:: Task goal ::
Repeat all the records exactly, omitting pictures.

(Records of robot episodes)
◆ ◆ ◆ ◆
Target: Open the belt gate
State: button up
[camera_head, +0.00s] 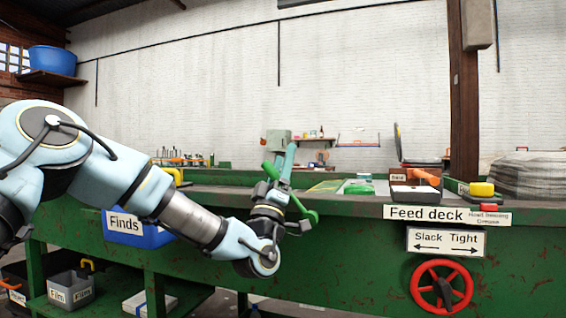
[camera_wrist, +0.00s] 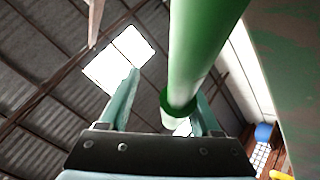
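A green bar with rounded ends (camera_head: 299,203) stands at the front edge of the feed deck, partly behind my gripper (camera_head: 288,158). I cannot tell whether it is the gate's handle; no gate panel shows clearly. My gripper points upward beside this bar. In the wrist view the green bar (camera_wrist: 202,50) runs down across the right finger, its collared end close to that finger. The fingers of my gripper (camera_wrist: 165,85) stand apart, with a gap between the left finger and the bar. I see no firm grip on it.
The green bench carries a "Feed deck" sign (camera_head: 433,214), a "Slack Tight" sign (camera_head: 445,241) and a red handwheel (camera_head: 441,287). A blue "Finds" bin (camera_head: 150,236) hangs behind my arm. A yellow-topped block (camera_head: 481,189) and a wooden post (camera_head: 464,110) stand at right.

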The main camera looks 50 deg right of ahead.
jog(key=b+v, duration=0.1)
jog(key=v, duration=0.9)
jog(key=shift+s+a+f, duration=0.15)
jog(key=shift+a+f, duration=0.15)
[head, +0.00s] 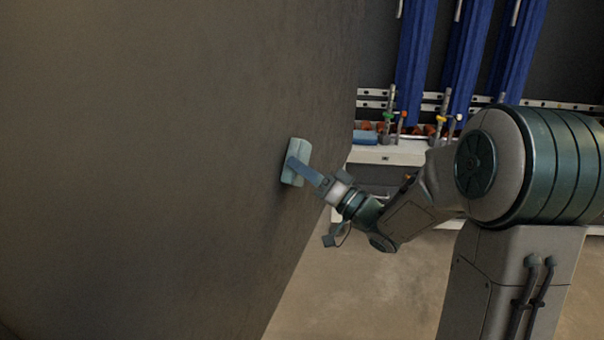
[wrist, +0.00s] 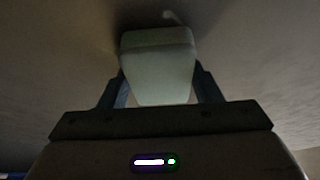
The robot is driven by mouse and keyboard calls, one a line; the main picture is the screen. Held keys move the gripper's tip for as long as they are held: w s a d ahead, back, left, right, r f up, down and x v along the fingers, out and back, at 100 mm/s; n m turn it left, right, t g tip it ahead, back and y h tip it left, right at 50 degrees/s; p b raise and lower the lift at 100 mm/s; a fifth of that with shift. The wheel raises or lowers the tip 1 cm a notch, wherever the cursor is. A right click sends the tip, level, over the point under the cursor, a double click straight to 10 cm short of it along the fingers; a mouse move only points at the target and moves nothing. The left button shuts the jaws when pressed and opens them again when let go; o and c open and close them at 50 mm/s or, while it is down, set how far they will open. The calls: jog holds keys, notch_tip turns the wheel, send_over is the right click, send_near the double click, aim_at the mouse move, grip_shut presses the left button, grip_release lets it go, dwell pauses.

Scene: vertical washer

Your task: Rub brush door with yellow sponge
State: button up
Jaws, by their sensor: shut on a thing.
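A large flat grey-brown panel (head: 160,150), which looks like the brush door, fills the left of the head view; it also shows in the wrist view (wrist: 60,60). My gripper (head: 298,167) is shut on a pale blue-green block, the sponge (head: 300,152), which does not look yellow here. In the wrist view the sponge (wrist: 157,68) sits between the two fingers of my gripper (wrist: 160,87). Its far end is at or very near the panel, with dark shadow around it; I cannot tell if they touch.
A small pale curved mark (wrist: 172,16) shows beyond the sponge. The floor (head: 340,285) right of the panel is clear.

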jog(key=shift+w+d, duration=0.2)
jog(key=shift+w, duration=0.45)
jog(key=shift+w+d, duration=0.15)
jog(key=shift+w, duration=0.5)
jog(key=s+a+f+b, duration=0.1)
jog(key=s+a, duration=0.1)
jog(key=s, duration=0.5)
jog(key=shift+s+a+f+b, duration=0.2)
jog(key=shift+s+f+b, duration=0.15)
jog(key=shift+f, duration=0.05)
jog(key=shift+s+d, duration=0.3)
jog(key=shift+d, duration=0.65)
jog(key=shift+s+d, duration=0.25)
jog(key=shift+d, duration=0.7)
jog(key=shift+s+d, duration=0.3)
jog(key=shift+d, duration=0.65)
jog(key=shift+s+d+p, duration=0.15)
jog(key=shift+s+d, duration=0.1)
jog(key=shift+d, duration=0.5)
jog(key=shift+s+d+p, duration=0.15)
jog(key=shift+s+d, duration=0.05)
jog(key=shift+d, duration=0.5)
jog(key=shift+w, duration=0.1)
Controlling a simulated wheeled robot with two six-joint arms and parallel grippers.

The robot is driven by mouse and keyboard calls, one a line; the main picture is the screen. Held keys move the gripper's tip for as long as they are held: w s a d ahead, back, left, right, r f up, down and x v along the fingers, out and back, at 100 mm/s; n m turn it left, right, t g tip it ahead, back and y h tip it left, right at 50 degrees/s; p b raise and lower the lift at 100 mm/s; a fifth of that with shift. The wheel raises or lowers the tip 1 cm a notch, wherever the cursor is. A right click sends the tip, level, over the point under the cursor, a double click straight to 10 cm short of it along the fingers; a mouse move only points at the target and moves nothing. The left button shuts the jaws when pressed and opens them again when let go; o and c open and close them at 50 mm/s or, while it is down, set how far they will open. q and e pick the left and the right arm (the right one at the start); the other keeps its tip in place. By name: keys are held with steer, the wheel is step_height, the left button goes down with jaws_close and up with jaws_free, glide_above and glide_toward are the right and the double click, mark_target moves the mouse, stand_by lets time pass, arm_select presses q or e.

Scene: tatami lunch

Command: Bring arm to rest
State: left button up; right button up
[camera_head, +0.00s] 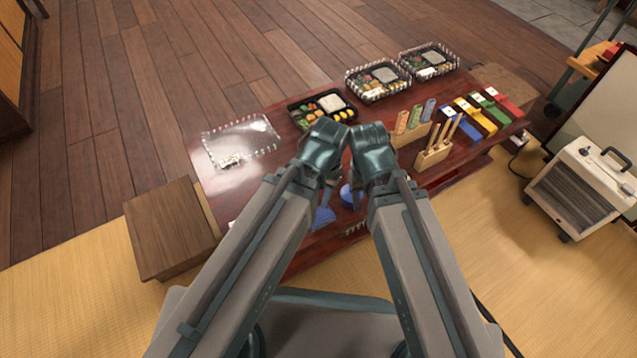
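My left arm comes in from the lower left and my right arm from the lower right. Their dark teal joints meet close together over the middle of the low, dark red table (228,183). No gripper fingers can be made out; the arm links hide what lies beneath them. Blue things (322,217) show partly between and beside the arms, and I cannot tell what they are.
A black lunch tray with food (325,106) and two wrapped lunch boxes (378,80) (430,61) stand along the far edge. A clear plastic sheet (240,143) lies at left. Wooden racks (435,152) and coloured packets (477,117) stand at right. A wheeled cream heater (582,187) stands beyond.

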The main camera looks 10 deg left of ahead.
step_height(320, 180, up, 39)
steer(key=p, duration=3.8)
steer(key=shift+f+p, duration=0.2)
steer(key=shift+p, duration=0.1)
◆ ◆ ◆ ◆
:: Written answer ::
Target: Open the belt gate
State: button up
[camera_head, +0.00s] 
[camera_wrist, +0.00s] 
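A green bar with rounded ends (camera_head: 299,203) stands at the front edge of the feed deck, partly behind my gripper (camera_head: 288,158). I cannot tell whether it is the gate's handle; no gate panel shows clearly. My gripper points upward beside this bar. In the wrist view the green bar (camera_wrist: 202,50) runs down across the right finger, its collared end close to that finger. The fingers of my gripper (camera_wrist: 165,85) stand apart, with a gap between the left finger and the bar. I see no firm grip on it.
The green bench carries a "Feed deck" sign (camera_head: 433,214), a "Slack Tight" sign (camera_head: 445,241) and a red handwheel (camera_head: 441,287). A blue "Finds" bin (camera_head: 150,236) hangs behind my arm. A yellow-topped block (camera_head: 481,189) and a wooden post (camera_head: 464,110) stand at right.

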The main camera looks 50 deg right of ahead.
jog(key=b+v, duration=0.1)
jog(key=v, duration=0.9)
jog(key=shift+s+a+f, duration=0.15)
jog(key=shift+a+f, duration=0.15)
[head, +0.00s] 
[wrist, +0.00s] 
The robot is driven by mouse and keyboard calls, one a line; the main picture is the screen. Held keys move the gripper's tip for as long as they are held: w s a d ahead, back, left, right, r f up, down and x v along the fingers, out and back, at 100 mm/s; n m turn it left, right, t g tip it ahead, back and y h tip it left, right at 50 degrees/s; p b raise and lower the lift at 100 mm/s; a fifth of that with shift. The wheel raises or lowers the tip 1 cm a notch, wherever the cursor is. A right click sends the tip, level, over the point under the cursor, a double click straight to 10 cm short of it along the fingers; a mouse move only points at the target and moves nothing. The left button shuts the jaws when pressed and opens them again when let go; o and c open and close them at 50 mm/s or, while it is down, set how far they will open. The calls: jog holds keys, notch_tip turns the wheel, send_over is the right click, send_near the double click, aim_at the mouse move, grip_shut presses the left button, grip_release lets it go, dwell pauses.

Scene: vertical washer

Your task: Rub brush door with yellow sponge
State: button up
Jaws, by their sensor: shut on a thing.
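A large flat grey-brown panel (head: 160,150), which looks like the brush door, fills the left of the head view; it also shows in the wrist view (wrist: 60,60). My gripper (head: 298,167) is shut on a pale blue-green block, the sponge (head: 300,152), which does not look yellow here. In the wrist view the sponge (wrist: 157,68) sits between the two fingers of my gripper (wrist: 160,87). Its far end is at or very near the panel, with dark shadow around it; I cannot tell if they touch.
A small pale curved mark (wrist: 172,16) shows beyond the sponge. The floor (head: 340,285) right of the panel is clear.

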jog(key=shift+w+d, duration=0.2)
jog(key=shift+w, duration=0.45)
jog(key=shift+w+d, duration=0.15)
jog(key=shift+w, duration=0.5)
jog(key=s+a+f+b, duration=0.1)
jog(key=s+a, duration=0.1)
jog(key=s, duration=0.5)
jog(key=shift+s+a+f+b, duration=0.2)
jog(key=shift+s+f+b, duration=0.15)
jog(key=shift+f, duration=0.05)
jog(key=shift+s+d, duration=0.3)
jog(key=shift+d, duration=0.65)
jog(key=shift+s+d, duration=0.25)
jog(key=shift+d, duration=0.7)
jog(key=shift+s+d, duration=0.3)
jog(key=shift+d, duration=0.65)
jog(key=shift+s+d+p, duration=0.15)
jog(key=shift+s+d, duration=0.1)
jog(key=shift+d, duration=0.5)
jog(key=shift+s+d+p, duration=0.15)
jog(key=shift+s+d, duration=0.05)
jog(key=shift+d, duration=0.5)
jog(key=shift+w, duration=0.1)
Controlling a simulated wheeled robot with two six-joint arms and parallel grippers.

The robot is driven by mouse and keyboard calls, one a line; the main picture is the screen. Held keys move the gripper's tip for as long as they are held: w s a d ahead, back, left, right, r f up, down and x v along the fingers, out and back, at 100 mm/s; n m turn it left, right, t g tip it ahead, back and y h tip it left, right at 50 degrees/s; p b raise and lower the lift at 100 mm/s; a fifth of that with shift. The wheel raises or lowers the tip 1 cm a notch, wherever the cursor is. A right click sends the tip, level, over the point under the cursor, a double click straight to 10 cm short of it along the fingers; a mouse move only points at the target and moves nothing. The left button shuts the jaws when pressed and opens them again when let go; o and c open and close them at 50 mm/s or, while it is down, set how far they will open. q and e pick the left and the right arm (the right one at the start); the other keeps its tip in place. By name: keys are held with steer, the wheel is step_height, the left button goes down with jaws_close and up with jaws_free, glide_above and glide_toward are the right and the double click, mark_target moves the mouse, stand_by lets time pass, arm_select presses q or e.

Scene: tatami lunch

Command: Bring arm to rest
State: left button up; right button up
[camera_head, +0.00s] 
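My left arm comes in from the lower left and my right arm from the lower right. Their dark teal joints meet close together over the middle of the low, dark red table (228,183). No gripper fingers can be made out; the arm links hide what lies beneath them. Blue things (322,217) show partly between and beside the arms, and I cannot tell what they are.
A black lunch tray with food (325,106) and two wrapped lunch boxes (378,80) (430,61) stand along the far edge. A clear plastic sheet (240,143) lies at left. Wooden racks (435,152) and coloured packets (477,117) stand at right. A wheeled cream heater (582,187) stands beyond.

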The main camera looks 10 deg left of ahead.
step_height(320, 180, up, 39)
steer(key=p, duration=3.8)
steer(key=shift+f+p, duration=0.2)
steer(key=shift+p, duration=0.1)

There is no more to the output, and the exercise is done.